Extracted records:
....

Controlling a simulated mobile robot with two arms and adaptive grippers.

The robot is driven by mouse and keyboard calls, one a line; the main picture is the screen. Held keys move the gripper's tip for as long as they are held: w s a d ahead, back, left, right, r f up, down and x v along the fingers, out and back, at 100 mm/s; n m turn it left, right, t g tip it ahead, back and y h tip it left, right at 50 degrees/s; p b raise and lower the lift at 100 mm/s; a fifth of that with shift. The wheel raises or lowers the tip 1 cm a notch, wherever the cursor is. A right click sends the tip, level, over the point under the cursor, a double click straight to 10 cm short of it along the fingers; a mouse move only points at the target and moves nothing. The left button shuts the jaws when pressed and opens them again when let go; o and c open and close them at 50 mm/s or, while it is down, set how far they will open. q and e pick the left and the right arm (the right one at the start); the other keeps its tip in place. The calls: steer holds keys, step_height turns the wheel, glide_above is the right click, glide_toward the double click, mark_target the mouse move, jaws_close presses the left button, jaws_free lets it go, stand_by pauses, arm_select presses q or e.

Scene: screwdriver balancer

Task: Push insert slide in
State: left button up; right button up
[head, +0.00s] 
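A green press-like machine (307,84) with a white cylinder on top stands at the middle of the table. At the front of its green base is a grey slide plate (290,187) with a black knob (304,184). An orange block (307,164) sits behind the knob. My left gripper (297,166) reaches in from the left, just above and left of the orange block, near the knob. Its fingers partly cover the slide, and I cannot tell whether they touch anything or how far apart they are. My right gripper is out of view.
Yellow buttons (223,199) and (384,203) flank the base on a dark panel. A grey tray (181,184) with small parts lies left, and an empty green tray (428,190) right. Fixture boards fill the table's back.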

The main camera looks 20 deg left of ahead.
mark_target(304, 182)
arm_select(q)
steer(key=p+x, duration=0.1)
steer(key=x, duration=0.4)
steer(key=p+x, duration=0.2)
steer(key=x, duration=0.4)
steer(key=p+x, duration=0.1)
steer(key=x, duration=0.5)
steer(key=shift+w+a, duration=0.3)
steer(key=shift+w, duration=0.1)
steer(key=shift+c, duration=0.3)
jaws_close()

....

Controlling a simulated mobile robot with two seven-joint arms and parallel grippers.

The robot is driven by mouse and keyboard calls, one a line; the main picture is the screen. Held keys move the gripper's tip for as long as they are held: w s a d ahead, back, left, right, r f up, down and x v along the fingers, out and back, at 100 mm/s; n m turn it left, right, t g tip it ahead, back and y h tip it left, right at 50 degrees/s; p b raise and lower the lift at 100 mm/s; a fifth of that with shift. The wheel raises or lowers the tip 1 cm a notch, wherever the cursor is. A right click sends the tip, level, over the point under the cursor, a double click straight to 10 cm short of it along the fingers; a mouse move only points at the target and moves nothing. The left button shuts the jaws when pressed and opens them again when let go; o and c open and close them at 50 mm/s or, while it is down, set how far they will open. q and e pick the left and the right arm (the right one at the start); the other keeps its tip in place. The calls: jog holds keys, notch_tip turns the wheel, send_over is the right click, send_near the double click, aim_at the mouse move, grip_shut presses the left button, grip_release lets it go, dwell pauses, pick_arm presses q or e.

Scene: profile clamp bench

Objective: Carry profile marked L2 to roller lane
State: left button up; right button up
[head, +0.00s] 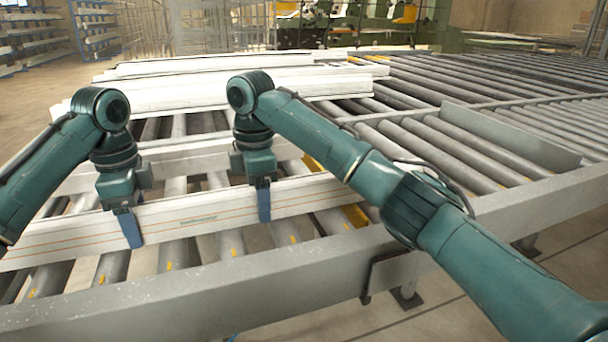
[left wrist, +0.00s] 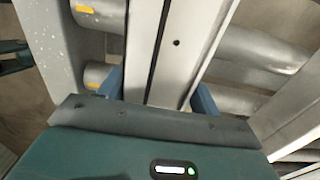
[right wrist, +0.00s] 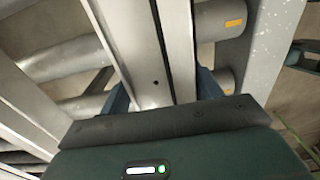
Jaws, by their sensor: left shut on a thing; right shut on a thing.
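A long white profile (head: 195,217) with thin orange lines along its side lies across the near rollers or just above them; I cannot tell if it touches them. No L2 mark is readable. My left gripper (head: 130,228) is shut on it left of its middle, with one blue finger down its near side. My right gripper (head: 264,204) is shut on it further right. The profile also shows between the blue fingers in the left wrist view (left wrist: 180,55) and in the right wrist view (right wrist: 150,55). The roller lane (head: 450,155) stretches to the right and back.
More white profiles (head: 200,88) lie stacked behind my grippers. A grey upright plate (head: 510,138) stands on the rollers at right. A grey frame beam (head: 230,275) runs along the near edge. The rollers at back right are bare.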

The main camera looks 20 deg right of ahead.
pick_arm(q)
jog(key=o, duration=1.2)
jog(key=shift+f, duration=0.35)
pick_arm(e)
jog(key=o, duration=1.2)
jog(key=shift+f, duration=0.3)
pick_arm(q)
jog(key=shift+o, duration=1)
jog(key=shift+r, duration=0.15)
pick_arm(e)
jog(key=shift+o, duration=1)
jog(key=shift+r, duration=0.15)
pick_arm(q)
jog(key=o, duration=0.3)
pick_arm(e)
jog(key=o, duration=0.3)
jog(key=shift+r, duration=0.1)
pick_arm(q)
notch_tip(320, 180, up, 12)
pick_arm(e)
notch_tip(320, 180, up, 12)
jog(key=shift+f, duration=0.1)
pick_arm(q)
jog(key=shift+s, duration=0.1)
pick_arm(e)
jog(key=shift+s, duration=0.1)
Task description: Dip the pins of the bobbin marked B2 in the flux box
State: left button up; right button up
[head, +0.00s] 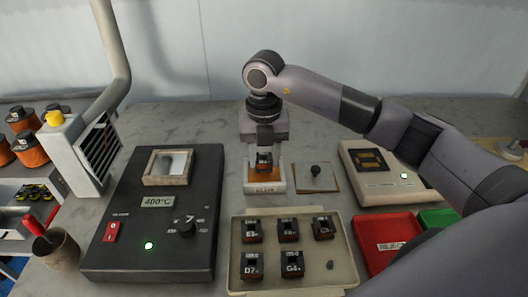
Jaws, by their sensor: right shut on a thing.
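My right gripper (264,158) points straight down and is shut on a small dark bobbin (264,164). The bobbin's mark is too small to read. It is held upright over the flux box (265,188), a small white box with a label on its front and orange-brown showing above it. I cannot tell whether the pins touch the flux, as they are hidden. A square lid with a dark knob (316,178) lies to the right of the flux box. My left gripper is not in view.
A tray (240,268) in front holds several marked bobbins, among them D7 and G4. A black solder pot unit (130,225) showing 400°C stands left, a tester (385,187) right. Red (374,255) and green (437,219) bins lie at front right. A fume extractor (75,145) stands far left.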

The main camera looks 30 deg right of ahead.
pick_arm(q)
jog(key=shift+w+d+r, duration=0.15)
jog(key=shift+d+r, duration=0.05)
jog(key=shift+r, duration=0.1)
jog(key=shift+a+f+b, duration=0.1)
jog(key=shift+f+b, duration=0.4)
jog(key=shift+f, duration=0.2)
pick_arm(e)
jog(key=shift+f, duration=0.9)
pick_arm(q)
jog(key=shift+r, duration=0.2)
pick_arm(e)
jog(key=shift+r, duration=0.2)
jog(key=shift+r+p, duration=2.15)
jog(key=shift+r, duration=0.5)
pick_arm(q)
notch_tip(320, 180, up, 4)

....

* **Given exercise**: Every line that holds the word "simulated" should be extracted.

* **Answer for this exercise**:
Controlling a simulated mobile robot with two arms and adaptive grippers.
Controlling a simulated mobile robot with two seven-joint arms and parallel grippers.

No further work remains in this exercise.